Analysing texts is one of the most important problems recently. The applications are widespread, the rapidly increasing amount of texts written in natural languages makes them essential.
Stilometry is a very important, increasingly popular field within text analysis that focuses on style-based categorization of texts. This method is well-suited for finding the author of a text, but it can be used in a variety of other ways. The main problem is, however, that choosing the algorithm and the parameterization for the analysis’s is a very difficult problem, and the tools provided are, excluding a few exceptions, not very well suited for researchers of non-IT fields as they require installation and programming knowledge.
I have implemented a software that solves both problems. I have expanded upon an already existing library. The software I implemented lets the user upload texts into a database server through a web-client, and gives the option to conduct experiments on them, where the calculations are done on the server. Using it does not require any installation.
I have also given a solution to the problem of parameterization. I have developed two methods, that can be used building on each other’s results. One of them is a heuristic analyser that tries to guess the optimal parameters from various properties of the corpus. The second method is a more sophisticated one, but a lot slower. The technique it is based on is a well-known widely used method, utilising a local searching algorithm.

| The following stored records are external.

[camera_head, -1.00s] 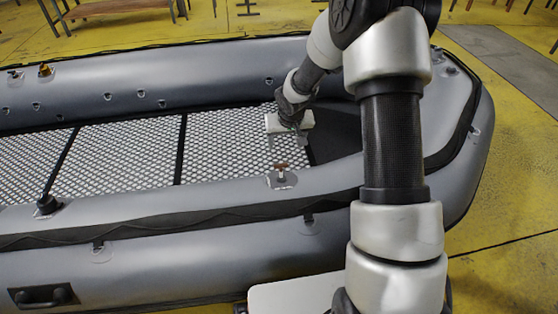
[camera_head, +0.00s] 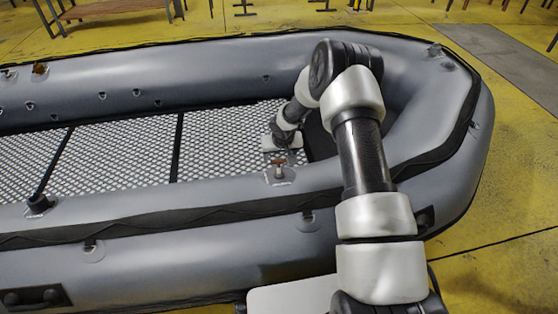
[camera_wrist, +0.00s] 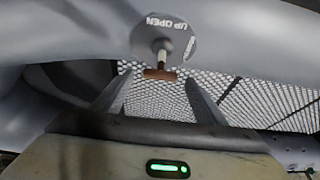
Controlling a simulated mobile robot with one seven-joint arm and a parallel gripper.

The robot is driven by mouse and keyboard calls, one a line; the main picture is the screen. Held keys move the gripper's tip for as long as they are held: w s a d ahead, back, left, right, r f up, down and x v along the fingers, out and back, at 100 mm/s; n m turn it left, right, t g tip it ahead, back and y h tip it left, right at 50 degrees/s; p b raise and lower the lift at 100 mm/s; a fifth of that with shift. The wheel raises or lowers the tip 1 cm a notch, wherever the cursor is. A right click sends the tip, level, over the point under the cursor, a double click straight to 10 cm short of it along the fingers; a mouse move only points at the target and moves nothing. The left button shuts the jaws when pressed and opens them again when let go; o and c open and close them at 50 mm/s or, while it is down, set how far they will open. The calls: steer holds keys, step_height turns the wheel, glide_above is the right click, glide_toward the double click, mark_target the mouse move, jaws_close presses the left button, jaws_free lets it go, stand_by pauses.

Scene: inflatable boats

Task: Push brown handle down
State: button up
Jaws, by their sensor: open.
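The brown handle (camera_head: 279,161) is a small T-shaped bar on a pale stem, on the near tube of the grey inflatable boat (camera_head: 200,215). In the wrist view the brown handle (camera_wrist: 160,74) stands out from a round grey patch (camera_wrist: 165,38) lettered "UP OPEN", seen upside down. My gripper (camera_wrist: 157,80) is open, its two fingers on either side of the handle in that view. Whether they touch it cannot be told. In the head view my gripper (camera_head: 280,151) is just behind and above the handle, over the boat's floor, its fingers hard to make out.
The boat's patterned floor (camera_head: 125,155) lies beyond the near tube. Another brown handle (camera_head: 40,69) is on the far tube at left. A black fitting (camera_head: 40,204) sits on the near tube. Open yellow floor (camera_head: 500,210) lies to the right.

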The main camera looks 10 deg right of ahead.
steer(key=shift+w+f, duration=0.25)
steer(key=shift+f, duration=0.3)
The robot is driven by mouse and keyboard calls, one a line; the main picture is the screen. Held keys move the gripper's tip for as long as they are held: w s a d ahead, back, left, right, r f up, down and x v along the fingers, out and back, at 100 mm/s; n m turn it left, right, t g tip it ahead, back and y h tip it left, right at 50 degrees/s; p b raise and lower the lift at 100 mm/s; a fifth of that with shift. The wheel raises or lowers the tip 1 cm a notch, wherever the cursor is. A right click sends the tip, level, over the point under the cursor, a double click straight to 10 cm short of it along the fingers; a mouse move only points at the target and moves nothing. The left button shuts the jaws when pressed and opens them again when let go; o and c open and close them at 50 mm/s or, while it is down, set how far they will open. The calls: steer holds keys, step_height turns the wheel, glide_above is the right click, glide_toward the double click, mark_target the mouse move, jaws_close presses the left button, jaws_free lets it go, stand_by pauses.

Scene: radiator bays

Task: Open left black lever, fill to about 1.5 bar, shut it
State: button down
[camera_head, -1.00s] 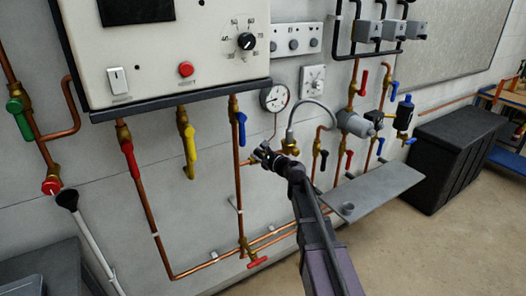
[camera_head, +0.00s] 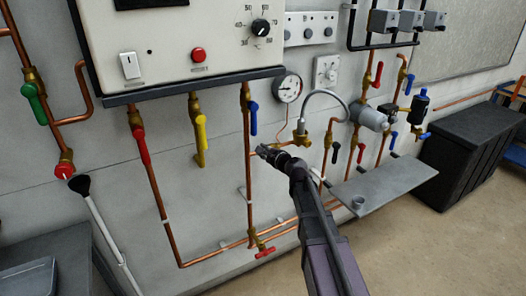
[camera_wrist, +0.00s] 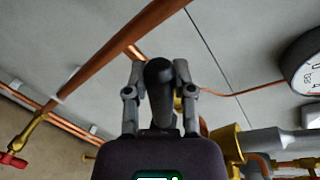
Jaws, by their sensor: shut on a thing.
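In the wrist view, the two fingers of my gripper (camera_wrist: 158,95) are shut on a black lever (camera_wrist: 158,74), one finger on each side. In the head view, my gripper (camera_head: 264,152) is just right of a vertical copper pipe and hides the lever. A brass valve body (camera_head: 301,137) under a looped grey hose (camera_head: 325,94) sits right of my gripper. The round pressure gauge (camera_head: 288,88) hangs above it; its needle is too small to read. In the wrist view the gauge (camera_wrist: 306,62) is cut off at the right edge.
A blue lever (camera_head: 253,118) and a yellow lever (camera_head: 200,138) hang under the boiler panel (camera_head: 190,50). Another black lever (camera_head: 335,152) is farther right. A red tap (camera_head: 265,252) is low on the pipes. A grey shelf (camera_head: 385,185) juts out right of my arm.

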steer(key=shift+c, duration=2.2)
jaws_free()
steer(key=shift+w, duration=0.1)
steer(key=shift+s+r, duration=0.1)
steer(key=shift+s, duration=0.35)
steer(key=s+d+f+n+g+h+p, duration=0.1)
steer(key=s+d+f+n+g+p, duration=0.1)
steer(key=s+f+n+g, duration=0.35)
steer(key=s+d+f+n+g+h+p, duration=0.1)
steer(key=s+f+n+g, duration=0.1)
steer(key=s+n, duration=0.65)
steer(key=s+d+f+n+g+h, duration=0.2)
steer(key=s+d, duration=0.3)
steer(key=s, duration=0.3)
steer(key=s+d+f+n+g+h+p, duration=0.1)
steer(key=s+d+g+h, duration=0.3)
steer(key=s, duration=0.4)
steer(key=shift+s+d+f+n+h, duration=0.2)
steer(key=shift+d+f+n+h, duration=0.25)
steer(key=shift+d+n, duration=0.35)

I have created a wizard that helps the user by leading them through all the parameters step by step, and it also includes tips and explanations for them. It also lets the user export and import the parameters set for the analysis for later reuse.
I have conducted an experiment where a user who has little experience with stylometry and the tools used tried to set the parameters by hand and compared it to the software’s performance. I also conducted an experiment where a published experiment by one of the leading researchers of the field served as the comparison point, and the software was able to get close results.